#### What the task asks:
Restate each line of the listing exactly, without carrying over any pictures.

#### Dataset section:
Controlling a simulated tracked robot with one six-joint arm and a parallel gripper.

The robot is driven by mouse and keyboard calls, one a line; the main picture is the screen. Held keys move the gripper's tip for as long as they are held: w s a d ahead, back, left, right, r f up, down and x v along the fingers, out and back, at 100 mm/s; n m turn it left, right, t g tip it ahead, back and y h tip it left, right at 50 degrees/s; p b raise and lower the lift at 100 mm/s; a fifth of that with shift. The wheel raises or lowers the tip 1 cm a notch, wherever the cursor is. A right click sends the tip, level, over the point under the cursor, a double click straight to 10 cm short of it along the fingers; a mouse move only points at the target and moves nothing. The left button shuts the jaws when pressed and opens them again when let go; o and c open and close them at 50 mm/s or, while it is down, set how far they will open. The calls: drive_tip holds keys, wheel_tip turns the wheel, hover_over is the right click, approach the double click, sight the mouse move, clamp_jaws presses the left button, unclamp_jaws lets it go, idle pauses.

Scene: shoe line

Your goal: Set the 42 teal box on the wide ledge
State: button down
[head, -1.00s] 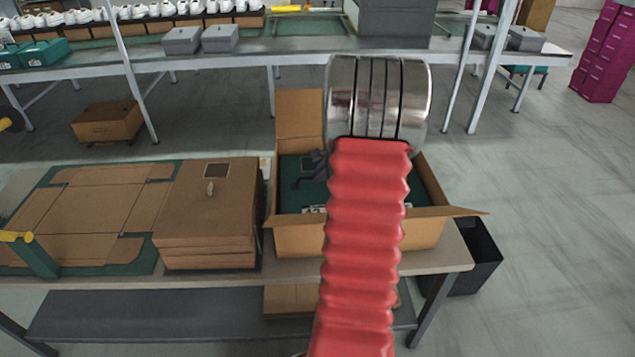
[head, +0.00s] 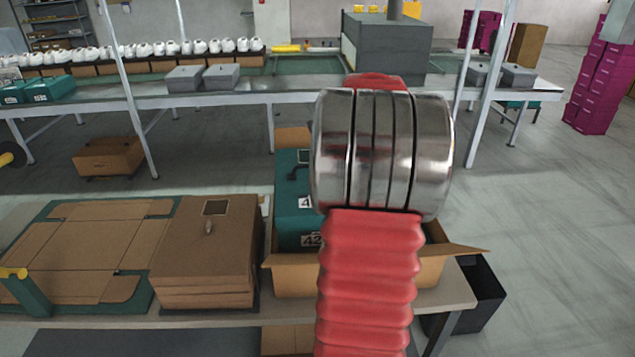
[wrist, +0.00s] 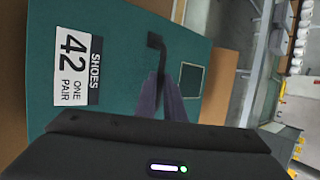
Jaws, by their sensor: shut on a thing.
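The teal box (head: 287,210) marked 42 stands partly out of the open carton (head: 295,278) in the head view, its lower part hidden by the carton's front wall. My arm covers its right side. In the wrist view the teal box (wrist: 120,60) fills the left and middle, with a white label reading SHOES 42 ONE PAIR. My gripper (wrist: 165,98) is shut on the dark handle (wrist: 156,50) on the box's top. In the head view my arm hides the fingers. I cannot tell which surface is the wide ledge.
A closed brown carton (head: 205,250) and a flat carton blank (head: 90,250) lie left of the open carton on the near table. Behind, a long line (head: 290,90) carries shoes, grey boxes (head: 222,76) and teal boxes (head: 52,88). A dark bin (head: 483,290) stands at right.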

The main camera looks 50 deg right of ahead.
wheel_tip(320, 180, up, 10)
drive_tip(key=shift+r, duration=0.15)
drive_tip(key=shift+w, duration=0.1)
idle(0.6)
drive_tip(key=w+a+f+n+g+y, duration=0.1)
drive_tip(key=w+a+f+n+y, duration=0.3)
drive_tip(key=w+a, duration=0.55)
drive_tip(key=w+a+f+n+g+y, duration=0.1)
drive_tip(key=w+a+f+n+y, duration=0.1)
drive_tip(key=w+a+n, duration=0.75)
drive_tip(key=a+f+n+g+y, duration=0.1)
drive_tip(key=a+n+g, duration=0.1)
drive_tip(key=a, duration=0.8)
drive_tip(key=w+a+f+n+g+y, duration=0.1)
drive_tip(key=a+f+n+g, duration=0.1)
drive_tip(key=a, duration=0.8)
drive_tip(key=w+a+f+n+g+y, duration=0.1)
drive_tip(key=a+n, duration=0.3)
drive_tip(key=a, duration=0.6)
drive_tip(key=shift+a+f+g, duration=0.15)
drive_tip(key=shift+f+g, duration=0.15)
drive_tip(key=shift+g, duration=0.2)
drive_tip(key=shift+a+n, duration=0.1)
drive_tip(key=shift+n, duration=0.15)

#### Result of the task:
Controlling a simulated tracked robot with one six-joint arm and a parallel gripper.

The robot is driven by mouse and keyboard calls, one a line; the main picture is the screen. Held keys move the gripper's tip for as long as they are held: w s a d ahead, back, left, right, r f up, down and x v along the fingers, out and back, at 100 mm/s; n m turn it left, right, t g tip it ahead, back and y h tip it left, right at 50 degrees/s; p b raise and lower the lift at 100 mm/s; a fifth of that with shift. The wheel raises or lowers the tip 1 cm a notch, wherever the cursor is. A right click sends the tip, level, over the point under the cursor, a double click straight to 10 cm short of it along the fingers; a mouse move only points at the target and moves nothing. The left button shuts the jaws when pressed and opens them again when let go; o and c open and close them at 50 mm/s or, while it is down, set how far they will open. The calls: drive_tip holds keys, wheel_tip turns the wheel, hover_over is the right click, approach the double click, sight the mouse move, clamp_jaws presses the left button, unclamp_jaws lets it go, idle pauses.

Scene: shoe line

Your goal: Set the 42 teal box on the wide ledge
State: button down
[head, -1.00s] 
[head, +0.00s] 
[wrist, +0.00s] 
Jaws, by their sensor: shut on a thing.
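The teal box (head: 287,210) marked 42 stands partly out of the open carton (head: 295,278) in the head view, its lower part hidden by the carton's front wall. My arm covers its right side. In the wrist view the teal box (wrist: 120,60) fills the left and middle, with a white label reading SHOES 42 ONE PAIR. My gripper (wrist: 165,98) is shut on the dark handle (wrist: 156,50) on the box's top. In the head view my arm hides the fingers. I cannot tell which surface is the wide ledge.
A closed brown carton (head: 205,250) and a flat carton blank (head: 90,250) lie left of the open carton on the near table. Behind, a long line (head: 290,90) carries shoes, grey boxes (head: 222,76) and teal boxes (head: 52,88). A dark bin (head: 483,290) stands at right.

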The main camera looks 50 deg right of ahead.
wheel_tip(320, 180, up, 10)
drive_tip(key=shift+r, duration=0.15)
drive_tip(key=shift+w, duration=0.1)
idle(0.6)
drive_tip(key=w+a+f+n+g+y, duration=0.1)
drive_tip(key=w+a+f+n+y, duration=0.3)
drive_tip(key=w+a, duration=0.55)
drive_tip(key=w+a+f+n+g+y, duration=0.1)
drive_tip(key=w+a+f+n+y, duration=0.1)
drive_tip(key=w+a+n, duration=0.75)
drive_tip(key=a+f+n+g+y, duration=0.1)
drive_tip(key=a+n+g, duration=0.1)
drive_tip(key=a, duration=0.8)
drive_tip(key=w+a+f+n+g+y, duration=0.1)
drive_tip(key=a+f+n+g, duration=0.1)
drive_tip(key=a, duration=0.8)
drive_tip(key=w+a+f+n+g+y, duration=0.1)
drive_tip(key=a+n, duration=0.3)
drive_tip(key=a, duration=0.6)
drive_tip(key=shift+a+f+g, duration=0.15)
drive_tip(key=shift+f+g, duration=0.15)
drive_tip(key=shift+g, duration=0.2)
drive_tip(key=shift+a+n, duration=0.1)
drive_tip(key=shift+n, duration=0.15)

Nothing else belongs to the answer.